**WHAT TO DO**
In the listing below, how many lines contain the word "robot"? Please respond with the number only.
— Begin —
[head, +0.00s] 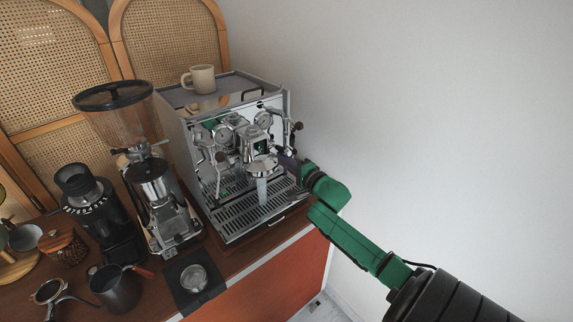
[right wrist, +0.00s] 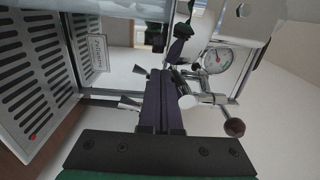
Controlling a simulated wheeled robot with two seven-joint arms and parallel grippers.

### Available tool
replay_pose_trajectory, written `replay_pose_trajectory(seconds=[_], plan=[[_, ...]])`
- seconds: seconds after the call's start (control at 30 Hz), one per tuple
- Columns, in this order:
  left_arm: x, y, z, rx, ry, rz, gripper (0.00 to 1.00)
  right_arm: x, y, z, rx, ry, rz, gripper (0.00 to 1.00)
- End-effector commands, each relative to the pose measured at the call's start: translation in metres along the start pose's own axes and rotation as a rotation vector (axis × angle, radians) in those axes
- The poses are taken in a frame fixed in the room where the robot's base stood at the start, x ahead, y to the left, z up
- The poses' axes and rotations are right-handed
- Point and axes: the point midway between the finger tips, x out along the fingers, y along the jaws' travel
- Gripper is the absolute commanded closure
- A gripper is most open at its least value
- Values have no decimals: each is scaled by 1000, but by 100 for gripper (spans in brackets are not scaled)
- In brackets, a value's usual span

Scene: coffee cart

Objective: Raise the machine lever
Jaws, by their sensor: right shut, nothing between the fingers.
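The chrome espresso machine (head: 237,195) stands on the cart, its front facing right and toward me. Its group head (head: 258,143) is at the middle of the front. My right gripper (head: 287,161) is at the right side of the group head, its dark fingers pointing in toward it. In the right wrist view the fingers (right wrist: 163,88) are together with nothing between them. A dark-tipped part (right wrist: 180,32) shows just beyond them and may be the lever; I cannot tell if they touch it. My left gripper is out of view.
A round dark knob (right wrist: 235,127) and a pressure gauge (right wrist: 216,60) are close to the right of the fingers. A mug (head: 203,79) stands on the machine. The grinder (head: 152,185) is to the left. A bare wall (head: 430,110) is to the right.

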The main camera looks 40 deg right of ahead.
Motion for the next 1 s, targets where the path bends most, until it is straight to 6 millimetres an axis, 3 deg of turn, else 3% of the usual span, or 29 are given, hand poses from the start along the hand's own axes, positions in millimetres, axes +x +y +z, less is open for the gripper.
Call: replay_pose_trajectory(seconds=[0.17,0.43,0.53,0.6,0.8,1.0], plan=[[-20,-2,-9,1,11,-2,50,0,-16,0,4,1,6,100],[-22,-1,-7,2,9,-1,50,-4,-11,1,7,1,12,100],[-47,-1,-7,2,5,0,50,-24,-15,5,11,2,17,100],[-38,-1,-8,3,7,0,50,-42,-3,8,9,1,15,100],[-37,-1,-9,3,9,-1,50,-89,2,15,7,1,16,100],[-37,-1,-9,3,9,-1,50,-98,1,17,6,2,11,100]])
— End —
**SOLVED PROBLEM**
2